Andy Fuhrman, CEO of the Washington, DC-based Open Standards Consortium for Real Estate, agrees, explaining, "This is really great news for the global real estate supply chain." Oscre wants to establish a common, industry wide business language that enables stakeholders throughout the supply chain to easily, quickly and cost effectively receive and send electronic business information, regardless of the technology, operating system or applications.

Fuhrman says the announcement is newsworthy because it involves the head of a government agency that is responsible for managing more than 340 million sf of building floor space directly affecting 1.1 million federal employees. "The fact that Commissioner Winstead recognizes the level of value that BIM and interoperable data exchanges create for the programming, design, build, operation phases for the GSA-PBS business model is significant. The agreement will not only change the way the supply chain conducts business, but will be a catalyst for the private sector to leverage these new tools and business processes," he predicts.

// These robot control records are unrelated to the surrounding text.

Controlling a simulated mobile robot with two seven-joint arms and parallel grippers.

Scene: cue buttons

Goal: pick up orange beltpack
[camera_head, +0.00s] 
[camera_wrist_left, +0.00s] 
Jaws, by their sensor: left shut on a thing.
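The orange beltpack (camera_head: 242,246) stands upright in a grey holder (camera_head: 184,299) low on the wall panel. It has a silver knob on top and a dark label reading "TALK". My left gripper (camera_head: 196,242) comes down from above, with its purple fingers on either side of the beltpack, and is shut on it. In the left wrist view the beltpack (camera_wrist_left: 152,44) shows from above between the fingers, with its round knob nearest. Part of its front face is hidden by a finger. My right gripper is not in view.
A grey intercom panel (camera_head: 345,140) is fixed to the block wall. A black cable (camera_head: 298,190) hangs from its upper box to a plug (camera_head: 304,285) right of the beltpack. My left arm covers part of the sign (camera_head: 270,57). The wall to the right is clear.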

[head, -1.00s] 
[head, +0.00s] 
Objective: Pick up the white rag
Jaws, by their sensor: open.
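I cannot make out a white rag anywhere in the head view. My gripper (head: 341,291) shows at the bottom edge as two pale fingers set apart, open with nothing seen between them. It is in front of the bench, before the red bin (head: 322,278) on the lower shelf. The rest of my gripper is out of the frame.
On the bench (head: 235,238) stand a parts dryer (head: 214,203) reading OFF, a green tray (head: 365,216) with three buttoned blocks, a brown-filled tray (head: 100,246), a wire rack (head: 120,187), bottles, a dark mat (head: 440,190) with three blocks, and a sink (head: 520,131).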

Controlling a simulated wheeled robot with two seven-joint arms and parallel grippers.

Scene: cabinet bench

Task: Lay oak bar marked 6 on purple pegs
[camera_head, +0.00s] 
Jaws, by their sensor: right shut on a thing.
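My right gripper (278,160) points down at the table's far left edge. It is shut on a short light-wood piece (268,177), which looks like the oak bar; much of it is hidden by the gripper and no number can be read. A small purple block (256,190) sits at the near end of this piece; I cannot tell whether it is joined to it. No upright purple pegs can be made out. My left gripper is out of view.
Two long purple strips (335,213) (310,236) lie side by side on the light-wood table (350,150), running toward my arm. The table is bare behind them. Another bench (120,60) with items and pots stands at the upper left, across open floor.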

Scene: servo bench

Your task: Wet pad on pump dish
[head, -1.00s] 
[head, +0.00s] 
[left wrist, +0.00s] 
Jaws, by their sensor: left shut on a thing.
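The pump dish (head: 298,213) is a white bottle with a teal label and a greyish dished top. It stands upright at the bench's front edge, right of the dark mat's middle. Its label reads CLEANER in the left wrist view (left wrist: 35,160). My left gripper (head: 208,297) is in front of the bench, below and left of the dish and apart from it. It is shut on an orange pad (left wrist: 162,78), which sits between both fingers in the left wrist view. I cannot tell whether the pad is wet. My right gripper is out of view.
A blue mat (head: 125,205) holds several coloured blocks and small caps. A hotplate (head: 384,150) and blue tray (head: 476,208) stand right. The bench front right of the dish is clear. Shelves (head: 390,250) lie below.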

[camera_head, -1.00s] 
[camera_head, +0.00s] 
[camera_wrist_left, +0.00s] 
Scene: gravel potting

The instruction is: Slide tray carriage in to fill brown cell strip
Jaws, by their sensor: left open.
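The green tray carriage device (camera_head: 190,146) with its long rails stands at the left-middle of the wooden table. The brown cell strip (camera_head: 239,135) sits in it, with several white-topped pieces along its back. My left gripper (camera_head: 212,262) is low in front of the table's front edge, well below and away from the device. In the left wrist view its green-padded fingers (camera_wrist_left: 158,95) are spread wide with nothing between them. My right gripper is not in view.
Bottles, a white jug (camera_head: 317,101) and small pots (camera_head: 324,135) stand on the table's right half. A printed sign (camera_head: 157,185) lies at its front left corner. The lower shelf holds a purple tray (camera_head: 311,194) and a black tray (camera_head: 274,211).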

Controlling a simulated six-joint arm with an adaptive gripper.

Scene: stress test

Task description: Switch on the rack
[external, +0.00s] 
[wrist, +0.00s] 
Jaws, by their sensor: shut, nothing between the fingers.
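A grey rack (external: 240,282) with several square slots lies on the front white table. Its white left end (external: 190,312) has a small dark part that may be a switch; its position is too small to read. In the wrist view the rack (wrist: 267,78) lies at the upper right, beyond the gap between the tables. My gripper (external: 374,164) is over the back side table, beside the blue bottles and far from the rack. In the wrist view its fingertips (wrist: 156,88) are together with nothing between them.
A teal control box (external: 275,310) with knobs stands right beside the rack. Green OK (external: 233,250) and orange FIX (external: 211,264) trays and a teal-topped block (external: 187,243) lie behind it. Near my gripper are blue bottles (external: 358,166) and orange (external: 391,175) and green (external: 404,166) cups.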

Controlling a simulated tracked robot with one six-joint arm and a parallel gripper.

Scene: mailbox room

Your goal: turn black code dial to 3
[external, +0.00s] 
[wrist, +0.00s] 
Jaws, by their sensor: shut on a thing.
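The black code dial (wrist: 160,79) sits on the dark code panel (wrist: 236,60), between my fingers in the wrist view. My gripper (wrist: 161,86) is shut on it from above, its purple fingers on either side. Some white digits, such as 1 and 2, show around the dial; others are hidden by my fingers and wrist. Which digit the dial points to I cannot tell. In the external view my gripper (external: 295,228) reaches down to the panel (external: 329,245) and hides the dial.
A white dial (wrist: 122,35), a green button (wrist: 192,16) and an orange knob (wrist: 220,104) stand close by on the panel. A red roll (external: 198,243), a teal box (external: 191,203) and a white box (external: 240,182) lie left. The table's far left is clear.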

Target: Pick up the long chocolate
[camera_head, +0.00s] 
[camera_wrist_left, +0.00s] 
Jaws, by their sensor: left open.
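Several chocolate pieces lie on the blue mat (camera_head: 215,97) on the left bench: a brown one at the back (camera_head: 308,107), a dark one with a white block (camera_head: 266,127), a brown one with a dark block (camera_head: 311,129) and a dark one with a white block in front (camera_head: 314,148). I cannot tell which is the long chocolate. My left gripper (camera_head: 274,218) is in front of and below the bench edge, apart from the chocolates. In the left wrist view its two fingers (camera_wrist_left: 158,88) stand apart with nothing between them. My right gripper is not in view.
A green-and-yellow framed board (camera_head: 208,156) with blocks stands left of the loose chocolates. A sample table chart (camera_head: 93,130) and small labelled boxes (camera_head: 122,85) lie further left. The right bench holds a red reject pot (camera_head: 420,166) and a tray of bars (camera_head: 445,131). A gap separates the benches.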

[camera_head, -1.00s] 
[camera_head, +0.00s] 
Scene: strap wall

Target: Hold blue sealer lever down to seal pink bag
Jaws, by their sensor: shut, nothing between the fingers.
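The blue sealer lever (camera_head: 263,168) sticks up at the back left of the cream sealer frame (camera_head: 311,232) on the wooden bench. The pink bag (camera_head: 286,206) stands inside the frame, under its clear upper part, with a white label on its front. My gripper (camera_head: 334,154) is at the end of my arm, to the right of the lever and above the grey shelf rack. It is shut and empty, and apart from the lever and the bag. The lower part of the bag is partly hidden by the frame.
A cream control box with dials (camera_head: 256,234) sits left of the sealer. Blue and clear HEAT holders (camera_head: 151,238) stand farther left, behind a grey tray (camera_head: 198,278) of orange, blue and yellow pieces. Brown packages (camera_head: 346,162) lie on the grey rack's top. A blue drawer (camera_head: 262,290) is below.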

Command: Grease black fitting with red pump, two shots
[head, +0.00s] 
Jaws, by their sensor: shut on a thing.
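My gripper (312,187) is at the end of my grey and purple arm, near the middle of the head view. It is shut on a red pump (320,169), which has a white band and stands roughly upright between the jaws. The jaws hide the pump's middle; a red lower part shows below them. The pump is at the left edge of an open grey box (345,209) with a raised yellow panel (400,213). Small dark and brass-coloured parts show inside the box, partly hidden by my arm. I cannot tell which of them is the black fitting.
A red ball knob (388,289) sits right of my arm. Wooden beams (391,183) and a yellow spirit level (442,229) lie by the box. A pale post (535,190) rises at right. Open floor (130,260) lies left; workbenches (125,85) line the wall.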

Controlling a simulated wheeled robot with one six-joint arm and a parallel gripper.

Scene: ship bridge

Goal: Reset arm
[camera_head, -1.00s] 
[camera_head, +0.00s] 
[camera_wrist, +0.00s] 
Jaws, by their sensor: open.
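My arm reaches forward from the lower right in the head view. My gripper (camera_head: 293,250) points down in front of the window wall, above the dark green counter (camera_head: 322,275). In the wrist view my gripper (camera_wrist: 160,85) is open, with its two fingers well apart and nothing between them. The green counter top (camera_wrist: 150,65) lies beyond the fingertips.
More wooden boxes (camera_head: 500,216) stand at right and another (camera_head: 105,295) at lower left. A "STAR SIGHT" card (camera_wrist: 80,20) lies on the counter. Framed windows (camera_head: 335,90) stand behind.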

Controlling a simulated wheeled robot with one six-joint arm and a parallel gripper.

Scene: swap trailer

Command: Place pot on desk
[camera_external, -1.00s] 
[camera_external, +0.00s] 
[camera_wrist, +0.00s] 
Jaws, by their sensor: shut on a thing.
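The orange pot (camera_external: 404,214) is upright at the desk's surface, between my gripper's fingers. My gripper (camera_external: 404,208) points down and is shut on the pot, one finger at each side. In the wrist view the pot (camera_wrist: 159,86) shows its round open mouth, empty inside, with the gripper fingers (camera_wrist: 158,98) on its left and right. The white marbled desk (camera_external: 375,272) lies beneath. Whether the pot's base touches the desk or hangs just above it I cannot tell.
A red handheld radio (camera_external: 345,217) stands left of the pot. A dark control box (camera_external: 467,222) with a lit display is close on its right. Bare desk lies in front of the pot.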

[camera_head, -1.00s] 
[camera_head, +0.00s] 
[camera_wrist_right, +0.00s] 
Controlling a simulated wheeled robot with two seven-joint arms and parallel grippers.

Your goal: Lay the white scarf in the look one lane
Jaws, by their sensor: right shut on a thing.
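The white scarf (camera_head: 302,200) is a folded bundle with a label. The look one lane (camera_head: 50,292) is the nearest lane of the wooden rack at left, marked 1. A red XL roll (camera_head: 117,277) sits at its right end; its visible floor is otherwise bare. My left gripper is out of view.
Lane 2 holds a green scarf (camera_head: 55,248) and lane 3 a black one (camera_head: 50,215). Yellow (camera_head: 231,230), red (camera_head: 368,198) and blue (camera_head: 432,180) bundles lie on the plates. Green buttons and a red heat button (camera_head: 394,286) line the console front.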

The GSA believes validating architecture and engineering designs at concept design is an important step toward better space management. It began validating spatial programs using BIM in fiscal year 2007, when it mandated that new buildings designed through its Public Buildings Service use the technology at least in the design stage.

Although multi-dimensional design is the most visible and striking aspect of BIM, proponents of the technology say space planning is only the start of its uses. The real benefit, they say, comes from connecting the spatial representation to data.

Industry experts say BIM can produce a single-source repository of information about a building, integrating every aspect of its design, construction and operation. It can accelerate development, enable early detection of problems or mistakes and reduce project delivery times as well as risk, costs and lawsuits resulting from errors or construction delays.